From a soul perspective, relationships are divine assignments. You meet people for a reason. Some to love you. Some to wake you. Some to shatter your illusions. Some to hand you back to yourself. The soul doesn’t choose comfort—it chooses evolution. And every trigger is a teacher. Every heartbreak is a portal. Every longing is a map.

From a quantum science perspective, you are a field of frequency. Your beliefs, memories, emotions—they all emit energy. And that energy shapes your reality. If you carry a belief that love means pain, your field attracts confirmation. Change your frequency, and you change your patterns. Healing isn’t just emotional—it’s energetic.

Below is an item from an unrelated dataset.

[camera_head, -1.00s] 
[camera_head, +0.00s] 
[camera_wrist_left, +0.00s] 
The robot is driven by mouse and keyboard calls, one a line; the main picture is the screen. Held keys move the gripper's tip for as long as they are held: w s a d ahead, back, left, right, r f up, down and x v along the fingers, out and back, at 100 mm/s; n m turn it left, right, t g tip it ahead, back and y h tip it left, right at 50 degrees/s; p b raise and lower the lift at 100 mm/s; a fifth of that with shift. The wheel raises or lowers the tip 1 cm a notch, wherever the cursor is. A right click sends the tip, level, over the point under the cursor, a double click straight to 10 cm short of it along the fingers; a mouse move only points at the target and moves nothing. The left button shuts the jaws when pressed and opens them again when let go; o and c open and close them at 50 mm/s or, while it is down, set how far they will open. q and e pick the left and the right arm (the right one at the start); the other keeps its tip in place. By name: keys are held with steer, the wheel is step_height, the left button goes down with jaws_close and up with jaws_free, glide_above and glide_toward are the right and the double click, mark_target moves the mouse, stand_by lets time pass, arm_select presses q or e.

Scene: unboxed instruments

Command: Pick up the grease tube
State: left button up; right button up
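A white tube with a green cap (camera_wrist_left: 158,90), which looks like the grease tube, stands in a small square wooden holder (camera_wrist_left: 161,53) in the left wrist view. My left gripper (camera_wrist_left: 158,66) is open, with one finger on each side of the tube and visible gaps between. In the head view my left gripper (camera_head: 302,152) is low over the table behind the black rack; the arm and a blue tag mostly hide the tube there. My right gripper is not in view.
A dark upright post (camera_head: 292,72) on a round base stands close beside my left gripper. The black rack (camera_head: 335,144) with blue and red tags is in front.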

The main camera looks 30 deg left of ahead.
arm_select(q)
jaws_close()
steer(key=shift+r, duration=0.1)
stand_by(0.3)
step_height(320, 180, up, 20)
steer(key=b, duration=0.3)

From a money perspective, the emotional chaos of unconscious relationships can cost you deeply. You spend energy on survival, not creation. You under-earn, overextend, self-sabotage. You chase validation instead of alignment. But when you heal your relational wounds, you free up creative, receiving energy—and that changes everything, including your financial flow.

From a personal perspective, I know the beauty and ache of this intimately. I’ve loved people who mirrored my light and my shadows. I’ve lost myself in relationships, and then found a deeper version of myself after. I’ve sat in the fire of my own patterns and come out softer, wiser, and more whole. Healing relationships start with healing your relationship to yourself.

Final thoughts
You don’t attract the wrong relationships because you're flawed. You attract them because they show you where you're still waiting to be loved. The work isn’t to avoid triggers—it’s to become so grounded, so self-held, that you can meet them with curiosity and care. The relationship that changes your life isn’t always the one that stays—it’s the one that teaches you how to stay with yourself.

6-Step Relationship Healing Exercise

  1. Identify the Pattern
    What’s the common thread in your relationships? Be honest. Write it down. Naming it begins to loosen it.

  2. Meet the Dream
    What did your child self dream of in love? Safety? Play? Devotion? Let yourself feel that innocent desire. It's still valid.

  3. Validate the Unhappiness
    What wound is still playing out? Acknowledge it without judgment. “I still feel abandoned when I’m not chosen.”

  4. Reparent the Moment
    When triggered, pause and speak to yourself with love: “I’m here. I see you. You don’t have to be perfect to be loved.”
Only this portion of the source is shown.